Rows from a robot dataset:
....................

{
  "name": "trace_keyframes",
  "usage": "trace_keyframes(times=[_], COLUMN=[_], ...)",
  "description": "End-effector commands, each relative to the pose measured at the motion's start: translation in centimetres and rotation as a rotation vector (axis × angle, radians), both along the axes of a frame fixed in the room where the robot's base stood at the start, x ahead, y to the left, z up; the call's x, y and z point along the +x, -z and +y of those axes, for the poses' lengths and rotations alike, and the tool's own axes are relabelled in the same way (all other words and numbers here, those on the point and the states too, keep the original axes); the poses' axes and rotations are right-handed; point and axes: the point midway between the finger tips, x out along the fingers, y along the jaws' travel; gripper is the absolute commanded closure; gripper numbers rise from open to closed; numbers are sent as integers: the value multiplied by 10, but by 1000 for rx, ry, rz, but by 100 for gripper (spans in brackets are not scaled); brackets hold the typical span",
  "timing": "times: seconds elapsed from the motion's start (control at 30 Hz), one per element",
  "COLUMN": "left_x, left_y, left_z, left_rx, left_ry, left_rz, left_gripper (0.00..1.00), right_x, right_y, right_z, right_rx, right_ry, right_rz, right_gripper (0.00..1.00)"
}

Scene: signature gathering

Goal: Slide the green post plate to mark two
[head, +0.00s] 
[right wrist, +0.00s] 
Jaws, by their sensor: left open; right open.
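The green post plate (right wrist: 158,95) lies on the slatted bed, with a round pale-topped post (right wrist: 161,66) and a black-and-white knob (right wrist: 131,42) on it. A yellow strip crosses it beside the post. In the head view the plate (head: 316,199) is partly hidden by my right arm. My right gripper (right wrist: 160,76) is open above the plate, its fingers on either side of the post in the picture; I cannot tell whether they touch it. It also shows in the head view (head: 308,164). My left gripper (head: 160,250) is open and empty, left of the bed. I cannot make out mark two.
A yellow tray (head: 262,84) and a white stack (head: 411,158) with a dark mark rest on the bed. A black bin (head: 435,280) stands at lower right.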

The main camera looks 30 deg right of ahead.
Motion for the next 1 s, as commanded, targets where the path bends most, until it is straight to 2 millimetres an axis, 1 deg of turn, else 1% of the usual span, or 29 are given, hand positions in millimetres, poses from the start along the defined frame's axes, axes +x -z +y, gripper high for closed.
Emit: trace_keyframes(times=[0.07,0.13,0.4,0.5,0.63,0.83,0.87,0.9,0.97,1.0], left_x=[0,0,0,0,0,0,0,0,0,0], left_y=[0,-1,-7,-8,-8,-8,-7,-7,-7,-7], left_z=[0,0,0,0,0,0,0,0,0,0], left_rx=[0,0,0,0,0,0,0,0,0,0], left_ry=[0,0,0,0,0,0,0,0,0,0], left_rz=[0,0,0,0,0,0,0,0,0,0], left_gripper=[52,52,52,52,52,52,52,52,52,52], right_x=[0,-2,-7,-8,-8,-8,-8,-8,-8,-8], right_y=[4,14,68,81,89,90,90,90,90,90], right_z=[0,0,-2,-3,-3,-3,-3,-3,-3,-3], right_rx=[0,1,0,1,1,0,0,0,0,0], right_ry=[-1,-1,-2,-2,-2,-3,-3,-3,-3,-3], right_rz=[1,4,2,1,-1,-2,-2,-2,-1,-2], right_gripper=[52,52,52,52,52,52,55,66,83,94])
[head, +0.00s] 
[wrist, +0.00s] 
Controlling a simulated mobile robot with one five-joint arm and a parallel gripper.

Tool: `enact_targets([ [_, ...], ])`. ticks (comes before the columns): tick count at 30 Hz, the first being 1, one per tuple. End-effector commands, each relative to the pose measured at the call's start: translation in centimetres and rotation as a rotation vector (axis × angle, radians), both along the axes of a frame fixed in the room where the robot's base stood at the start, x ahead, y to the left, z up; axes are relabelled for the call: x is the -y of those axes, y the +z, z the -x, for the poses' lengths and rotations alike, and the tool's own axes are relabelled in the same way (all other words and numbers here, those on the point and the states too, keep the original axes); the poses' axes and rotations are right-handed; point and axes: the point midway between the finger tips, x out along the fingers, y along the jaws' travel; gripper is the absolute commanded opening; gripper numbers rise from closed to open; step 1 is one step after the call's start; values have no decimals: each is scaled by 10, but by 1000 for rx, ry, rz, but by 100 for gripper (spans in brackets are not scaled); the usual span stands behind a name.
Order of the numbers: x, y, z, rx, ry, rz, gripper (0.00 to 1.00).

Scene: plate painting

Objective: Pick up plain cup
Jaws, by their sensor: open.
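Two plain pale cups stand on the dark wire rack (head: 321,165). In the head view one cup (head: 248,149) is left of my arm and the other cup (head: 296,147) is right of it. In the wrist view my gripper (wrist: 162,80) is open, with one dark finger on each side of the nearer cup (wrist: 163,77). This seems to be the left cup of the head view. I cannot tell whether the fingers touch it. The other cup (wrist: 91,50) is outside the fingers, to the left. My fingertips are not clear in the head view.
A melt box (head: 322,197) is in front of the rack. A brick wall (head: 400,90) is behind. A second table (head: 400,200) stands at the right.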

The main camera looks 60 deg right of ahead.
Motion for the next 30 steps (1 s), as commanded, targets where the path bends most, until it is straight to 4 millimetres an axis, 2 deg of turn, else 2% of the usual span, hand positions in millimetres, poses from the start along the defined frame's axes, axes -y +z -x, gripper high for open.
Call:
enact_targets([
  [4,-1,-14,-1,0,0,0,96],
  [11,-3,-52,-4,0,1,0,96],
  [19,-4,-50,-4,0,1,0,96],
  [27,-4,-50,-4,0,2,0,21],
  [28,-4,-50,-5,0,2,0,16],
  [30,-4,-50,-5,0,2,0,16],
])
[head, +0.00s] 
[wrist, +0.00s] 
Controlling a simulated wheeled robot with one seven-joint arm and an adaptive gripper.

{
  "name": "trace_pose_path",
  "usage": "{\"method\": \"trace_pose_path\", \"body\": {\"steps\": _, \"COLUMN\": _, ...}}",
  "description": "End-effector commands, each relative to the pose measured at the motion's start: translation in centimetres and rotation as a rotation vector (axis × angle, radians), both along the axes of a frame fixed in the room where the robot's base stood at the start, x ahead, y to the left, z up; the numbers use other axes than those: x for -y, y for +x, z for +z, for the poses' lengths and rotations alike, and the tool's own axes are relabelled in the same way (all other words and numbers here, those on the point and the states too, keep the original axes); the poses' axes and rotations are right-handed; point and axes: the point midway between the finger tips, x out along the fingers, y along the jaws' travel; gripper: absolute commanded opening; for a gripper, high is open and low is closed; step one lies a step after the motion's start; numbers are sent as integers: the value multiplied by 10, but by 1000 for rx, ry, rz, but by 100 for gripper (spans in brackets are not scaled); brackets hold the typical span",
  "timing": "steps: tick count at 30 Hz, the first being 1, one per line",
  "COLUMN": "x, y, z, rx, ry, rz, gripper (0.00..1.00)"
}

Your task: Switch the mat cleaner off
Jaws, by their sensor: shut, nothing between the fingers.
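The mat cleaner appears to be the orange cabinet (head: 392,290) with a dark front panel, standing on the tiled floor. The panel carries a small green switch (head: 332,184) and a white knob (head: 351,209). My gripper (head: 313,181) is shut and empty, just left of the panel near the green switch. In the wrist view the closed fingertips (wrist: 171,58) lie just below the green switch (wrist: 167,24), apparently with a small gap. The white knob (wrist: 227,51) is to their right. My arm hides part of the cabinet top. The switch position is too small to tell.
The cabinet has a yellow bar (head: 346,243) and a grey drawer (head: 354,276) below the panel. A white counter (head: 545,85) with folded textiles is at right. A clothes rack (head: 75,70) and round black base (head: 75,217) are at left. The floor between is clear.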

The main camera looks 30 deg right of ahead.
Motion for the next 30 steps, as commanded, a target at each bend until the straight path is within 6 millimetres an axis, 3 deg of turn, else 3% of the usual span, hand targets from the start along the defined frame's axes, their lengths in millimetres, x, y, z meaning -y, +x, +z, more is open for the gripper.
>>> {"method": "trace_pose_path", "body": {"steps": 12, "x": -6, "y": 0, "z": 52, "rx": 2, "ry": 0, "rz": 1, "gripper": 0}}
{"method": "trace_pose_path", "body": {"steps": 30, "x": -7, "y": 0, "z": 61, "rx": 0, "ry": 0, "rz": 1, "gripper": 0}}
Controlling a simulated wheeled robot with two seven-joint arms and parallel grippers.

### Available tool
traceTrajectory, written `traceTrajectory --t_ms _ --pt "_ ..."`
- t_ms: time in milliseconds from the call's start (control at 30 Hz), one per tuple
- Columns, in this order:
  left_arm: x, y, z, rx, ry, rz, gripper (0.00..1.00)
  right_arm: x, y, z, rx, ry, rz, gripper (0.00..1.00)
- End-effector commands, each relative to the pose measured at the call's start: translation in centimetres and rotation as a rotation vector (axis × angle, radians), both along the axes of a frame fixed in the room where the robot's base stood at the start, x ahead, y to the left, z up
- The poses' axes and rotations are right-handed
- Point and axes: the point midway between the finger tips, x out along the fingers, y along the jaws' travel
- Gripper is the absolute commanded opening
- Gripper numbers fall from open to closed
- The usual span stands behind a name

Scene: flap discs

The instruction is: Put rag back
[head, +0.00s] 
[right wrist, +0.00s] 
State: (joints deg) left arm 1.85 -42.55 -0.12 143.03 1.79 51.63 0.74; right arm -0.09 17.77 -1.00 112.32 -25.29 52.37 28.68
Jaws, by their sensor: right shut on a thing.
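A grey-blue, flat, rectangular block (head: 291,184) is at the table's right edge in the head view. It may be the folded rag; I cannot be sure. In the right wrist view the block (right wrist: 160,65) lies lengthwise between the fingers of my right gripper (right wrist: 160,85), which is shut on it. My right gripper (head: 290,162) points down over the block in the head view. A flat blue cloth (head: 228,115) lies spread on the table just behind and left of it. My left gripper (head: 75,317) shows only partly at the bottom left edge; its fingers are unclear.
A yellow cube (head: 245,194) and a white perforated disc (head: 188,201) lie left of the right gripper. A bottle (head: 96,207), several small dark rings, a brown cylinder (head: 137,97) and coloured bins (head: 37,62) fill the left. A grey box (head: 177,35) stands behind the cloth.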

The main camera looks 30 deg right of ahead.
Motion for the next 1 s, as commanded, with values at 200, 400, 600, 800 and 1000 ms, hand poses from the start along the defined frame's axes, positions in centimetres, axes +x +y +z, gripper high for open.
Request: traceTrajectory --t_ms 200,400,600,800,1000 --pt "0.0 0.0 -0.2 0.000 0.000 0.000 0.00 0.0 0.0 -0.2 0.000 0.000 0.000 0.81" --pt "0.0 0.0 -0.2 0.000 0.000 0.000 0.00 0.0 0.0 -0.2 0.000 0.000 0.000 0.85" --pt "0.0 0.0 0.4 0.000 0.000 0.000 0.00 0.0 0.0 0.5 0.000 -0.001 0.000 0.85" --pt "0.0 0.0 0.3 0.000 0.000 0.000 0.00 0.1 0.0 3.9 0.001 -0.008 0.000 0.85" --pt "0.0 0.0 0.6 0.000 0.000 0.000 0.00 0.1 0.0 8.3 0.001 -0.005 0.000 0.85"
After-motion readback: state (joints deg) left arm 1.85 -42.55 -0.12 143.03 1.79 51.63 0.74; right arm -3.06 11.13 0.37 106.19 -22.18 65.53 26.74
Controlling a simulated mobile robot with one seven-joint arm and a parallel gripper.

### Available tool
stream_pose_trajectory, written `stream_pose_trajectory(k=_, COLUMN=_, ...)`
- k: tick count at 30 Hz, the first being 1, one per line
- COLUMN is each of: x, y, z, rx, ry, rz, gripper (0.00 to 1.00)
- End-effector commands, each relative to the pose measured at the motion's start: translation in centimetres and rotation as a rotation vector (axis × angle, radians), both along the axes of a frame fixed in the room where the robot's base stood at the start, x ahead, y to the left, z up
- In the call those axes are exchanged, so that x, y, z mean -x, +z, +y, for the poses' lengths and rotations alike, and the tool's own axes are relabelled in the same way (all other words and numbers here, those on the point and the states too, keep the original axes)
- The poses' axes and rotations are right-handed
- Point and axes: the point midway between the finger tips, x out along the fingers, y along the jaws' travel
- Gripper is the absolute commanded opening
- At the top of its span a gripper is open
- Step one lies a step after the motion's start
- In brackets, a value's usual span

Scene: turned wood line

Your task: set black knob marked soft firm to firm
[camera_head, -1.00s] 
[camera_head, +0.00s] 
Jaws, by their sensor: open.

....................

Extract all lines containing the word "wheeled".

Controlling a simulated wheeled robot with one seven-joint arm and an adaptive gripper.
Controlling a simulated wheeled robot with two seven-joint arms and parallel grippers.

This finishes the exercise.